Séance du Grand Conseil du mardi 16 avril 2024, point 5 de l'ordre du jour

Texte déposé

L'audit du premier Plan Climat vaudois réalisé par l'EPFL en juin 2022 met en lumière le caractère triptyque d'une stratégie climatique. Les actions possibles face au dérèglement se classent globalement en trois catégories (Rapport d'audit, p. 8): la sobriété, l'efficience et la transition vers des énergies propres. Les recommandations de l'audit portent avant tout sur la dimension de sobriété (p. 20), en tant qu'il s'agit de la moins représentée, et de loin.

 

Dans la ligne de cette analyse, a été votée en août 2023 une motion demandant au Conseil d'État d'intégrer ce principe dans la révision de la Loi sur l'Énergie. La dernière version en date inclut ce principe comme un des trois piliers de la transition énergétique.
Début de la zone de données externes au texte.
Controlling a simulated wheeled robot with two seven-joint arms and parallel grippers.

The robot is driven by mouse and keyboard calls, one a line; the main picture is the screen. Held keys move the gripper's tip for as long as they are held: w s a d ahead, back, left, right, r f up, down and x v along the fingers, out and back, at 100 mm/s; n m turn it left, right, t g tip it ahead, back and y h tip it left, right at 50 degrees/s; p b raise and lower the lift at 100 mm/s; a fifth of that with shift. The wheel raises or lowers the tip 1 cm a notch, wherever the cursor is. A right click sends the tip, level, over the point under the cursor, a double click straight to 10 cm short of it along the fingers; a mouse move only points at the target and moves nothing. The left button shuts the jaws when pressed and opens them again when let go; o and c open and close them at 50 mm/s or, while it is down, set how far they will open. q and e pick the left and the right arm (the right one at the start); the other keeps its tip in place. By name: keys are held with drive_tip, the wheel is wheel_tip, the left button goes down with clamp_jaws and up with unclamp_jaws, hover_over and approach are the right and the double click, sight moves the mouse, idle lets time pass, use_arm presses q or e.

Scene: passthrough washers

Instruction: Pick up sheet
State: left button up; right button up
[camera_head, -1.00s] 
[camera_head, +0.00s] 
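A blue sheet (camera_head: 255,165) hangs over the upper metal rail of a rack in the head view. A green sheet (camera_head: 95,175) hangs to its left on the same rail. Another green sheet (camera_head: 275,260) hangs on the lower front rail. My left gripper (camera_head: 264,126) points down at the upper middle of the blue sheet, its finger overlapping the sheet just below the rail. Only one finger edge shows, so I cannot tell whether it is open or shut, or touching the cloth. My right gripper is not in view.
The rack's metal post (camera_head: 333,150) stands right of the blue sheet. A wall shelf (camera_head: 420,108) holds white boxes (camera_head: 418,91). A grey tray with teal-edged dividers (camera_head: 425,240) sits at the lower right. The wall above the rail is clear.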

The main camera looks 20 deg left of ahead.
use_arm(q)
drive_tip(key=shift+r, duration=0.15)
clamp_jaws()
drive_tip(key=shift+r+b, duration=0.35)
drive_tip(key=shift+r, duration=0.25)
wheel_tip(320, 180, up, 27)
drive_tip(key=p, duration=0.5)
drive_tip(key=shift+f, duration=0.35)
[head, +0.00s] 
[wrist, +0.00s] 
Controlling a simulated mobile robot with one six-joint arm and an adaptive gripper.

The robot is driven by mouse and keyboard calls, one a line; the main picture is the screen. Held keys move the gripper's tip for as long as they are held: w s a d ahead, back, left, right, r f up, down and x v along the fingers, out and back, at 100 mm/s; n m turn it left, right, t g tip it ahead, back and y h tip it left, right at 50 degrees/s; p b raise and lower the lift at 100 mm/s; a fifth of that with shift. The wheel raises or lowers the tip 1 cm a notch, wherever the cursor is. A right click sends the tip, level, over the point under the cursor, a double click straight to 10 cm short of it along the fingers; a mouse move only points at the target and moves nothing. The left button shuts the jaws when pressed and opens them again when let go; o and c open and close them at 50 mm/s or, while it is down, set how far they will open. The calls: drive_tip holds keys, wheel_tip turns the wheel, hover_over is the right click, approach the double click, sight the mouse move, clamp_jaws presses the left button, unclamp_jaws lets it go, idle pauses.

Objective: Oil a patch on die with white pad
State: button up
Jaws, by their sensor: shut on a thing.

Nous saluons cette évolution mais souhaitons qu’elle ne s’arrête pas à une simple déclaration d'intention.

 

Comme le souligne l'audit de l'EPFL, le principe de sobriété peut être appliqué à tous les secteurs (voir p. 20) :

  1. à l'industrie, en réduisant la consommation de produits industriels;

  2. à l'agriculture, en privilégiant le local, de saison, et bio;

  3. à la mobilité, en réduisant les distances parcourues;

  4. au bâtiment, en limitant la surface construite par personne.

 

La consommation d'énergie et les émissions carbones peuvent être massivement réduites en agissant sur ces leviers et ce, assez rapidement. Cette approche est d'autant plus pressante que notre consommation tend plutôt à croître qu'à diminuer. Ceci est d’autant plus vrai depuis que la menace d’un black-out énergétique ne plane plus, provoquant une diminution de l’attention accordée aux économies d’énergie et la levée de mesures prises à cette période, comme en témoigne la réponse du Conseil d’Etat à la simple question de Jean Tschopp et consorts “Renouveler les campagnes de sensibilisation pour réduire notre consommation d’énergie”. L'application du principe de sobriété fait malheureusement face à une difficulté de taille: les changements de comportements et de pratiques. Ceux-ci dépendent de facteurs complexes (contextes sociaux, légaux, culturels mais aussi infrastructures, services ou encore système d’approvisionnement).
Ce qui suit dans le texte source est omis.